Really, everyone does it. Really!

But it's worth talking about. Not because it's shocking or wrong, but because it's FUNNY!

Up first is Elizabeth C. Bunce, author of the upcoming, Curse Dark as Gold. Liz?

There is a complicated backstory to mine, but I'm sure you can smooth it out. Because "Rumpelstiltskin" is, in part, about the power of names, I wanted the characters in CURSE to have literal and/or "meaning-laden" names--the miller's daughter is Charlotte Miller, the blacksmith is Nathan Smith, etc. The crochety old dyemaster is Mr.
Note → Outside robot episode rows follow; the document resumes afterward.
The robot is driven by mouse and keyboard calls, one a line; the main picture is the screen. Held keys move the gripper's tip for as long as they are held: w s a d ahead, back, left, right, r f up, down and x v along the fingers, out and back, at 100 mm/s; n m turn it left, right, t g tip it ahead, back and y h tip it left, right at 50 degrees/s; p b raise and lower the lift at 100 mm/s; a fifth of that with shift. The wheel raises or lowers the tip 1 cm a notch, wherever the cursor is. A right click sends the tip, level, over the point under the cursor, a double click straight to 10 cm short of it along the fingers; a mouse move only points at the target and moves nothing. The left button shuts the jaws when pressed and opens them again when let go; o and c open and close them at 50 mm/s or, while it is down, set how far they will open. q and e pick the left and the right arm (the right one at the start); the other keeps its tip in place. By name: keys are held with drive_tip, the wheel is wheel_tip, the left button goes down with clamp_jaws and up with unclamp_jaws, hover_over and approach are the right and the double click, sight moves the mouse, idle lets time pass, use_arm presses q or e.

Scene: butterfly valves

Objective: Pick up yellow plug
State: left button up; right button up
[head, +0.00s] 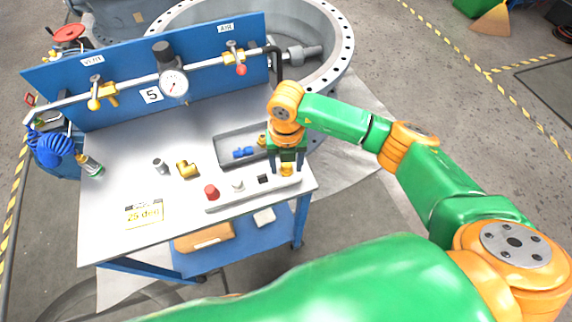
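The yellow plug (286,171) stands at the right end of a light grey strip (222,204) on the workbench. My right gripper (287,168) points down over that end of the strip. Its two dark fingers are spread, one on each side of the yellow plug, with small gaps apparent between fingers and plug. The gripper body hides what is directly behind the plug. My left gripper is not in the head view.
A red plug (211,192), a white plug (237,186) and a black plug (263,179) share the strip. A grey tray (228,143) with blue and brass fittings lies just behind. A blue panel (130,72) with pipe and gauge (173,83) stands along the back.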

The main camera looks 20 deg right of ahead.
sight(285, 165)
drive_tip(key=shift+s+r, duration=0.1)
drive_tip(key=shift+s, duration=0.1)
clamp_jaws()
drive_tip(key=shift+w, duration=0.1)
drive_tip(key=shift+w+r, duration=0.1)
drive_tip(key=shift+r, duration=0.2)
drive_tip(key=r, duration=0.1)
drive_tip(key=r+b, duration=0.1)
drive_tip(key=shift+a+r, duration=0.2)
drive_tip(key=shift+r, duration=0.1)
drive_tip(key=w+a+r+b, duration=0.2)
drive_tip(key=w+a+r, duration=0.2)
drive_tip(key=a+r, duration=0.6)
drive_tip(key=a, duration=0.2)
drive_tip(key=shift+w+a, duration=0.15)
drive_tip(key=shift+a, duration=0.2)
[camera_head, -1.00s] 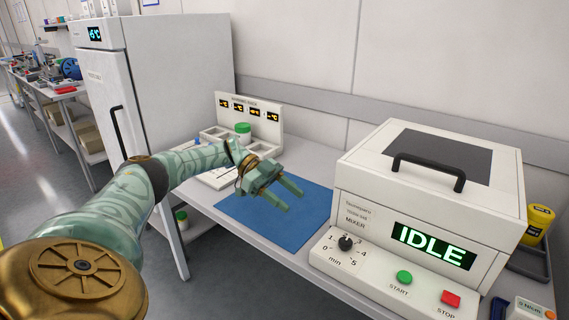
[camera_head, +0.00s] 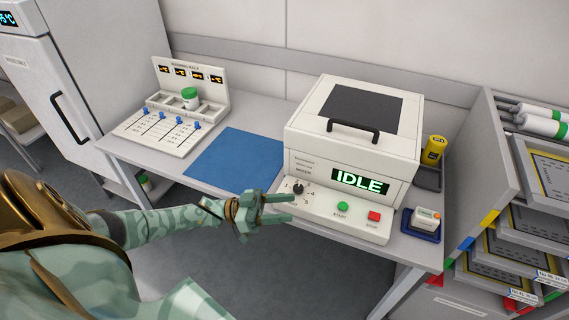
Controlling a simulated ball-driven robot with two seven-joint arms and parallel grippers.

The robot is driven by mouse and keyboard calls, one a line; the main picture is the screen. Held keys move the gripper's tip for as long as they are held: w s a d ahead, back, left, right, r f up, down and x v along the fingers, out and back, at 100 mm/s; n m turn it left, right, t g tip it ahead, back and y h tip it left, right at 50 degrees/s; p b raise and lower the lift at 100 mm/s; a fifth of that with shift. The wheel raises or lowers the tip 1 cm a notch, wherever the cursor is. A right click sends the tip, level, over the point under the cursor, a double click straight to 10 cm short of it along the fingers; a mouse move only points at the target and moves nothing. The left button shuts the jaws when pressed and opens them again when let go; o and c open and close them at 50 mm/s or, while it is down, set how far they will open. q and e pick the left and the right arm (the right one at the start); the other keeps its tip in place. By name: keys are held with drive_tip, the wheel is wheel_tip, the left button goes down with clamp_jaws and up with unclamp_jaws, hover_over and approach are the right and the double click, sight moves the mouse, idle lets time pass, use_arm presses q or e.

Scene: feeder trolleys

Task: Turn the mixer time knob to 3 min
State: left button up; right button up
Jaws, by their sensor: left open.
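The white mixer (camera_head: 353,130) stands on the bench with its lid down and its display reading IDLE. Its black time knob (camera_head: 298,188) sits at the left of the front panel; part of the dial's markings is hidden by my gripper, and I cannot tell where the knob points. A green START button (camera_head: 343,206) and a red STOP button (camera_head: 374,216) are to its right. My left gripper (camera_head: 291,207) is open, its fingers pointing right, just in front of and below the knob in the picture. I cannot tell whether it touches the panel. My right gripper is not in view.
A blue mat (camera_head: 235,158) lies left of the mixer. A yellow bottle (camera_head: 433,150) and a small device in a blue tray (camera_head: 425,220) are right. Shelves (camera_head: 508,190) stand far right.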

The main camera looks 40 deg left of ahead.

Mordant (mordant is dye fixative). While I was running the manuscript through critique group, our moderator was subscribing to an email "word of the day" service. One day she brought in the word "dag," which means (cough, cough) a small bit of feces caught in the wool around a sheep's, uh, yeah. She was so excited, and begged me to find a place to use it in CURSE. I resisted, until one of the very final scenes, when suddenly I needed a first name for Mr. Mordant. Dag it was, and it was perfect!

Well, and then I totally stole Pilot, the name of the dog, from JANE EYRE.